Directive:
Without the pictures, repeat the listing character for character.

Provided material:
------------------------------------

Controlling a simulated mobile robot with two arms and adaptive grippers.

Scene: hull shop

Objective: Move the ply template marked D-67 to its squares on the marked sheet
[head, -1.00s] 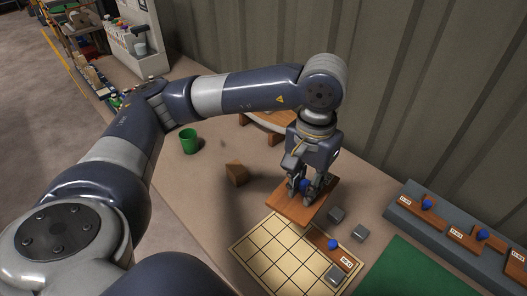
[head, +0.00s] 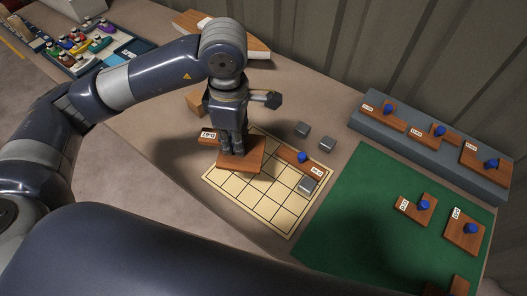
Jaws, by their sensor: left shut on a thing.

------------------------------------

Written answer:
Controlling a simulated mobile robot with two arms and adaptive grippers.

Scene: hull shop

Objective: Move the ply template marked D-67 to its squares on the marked sheet
[head, -1.00s] 
[head, +0.00s] 
Jaws, by their sensor: left shut on a thing.

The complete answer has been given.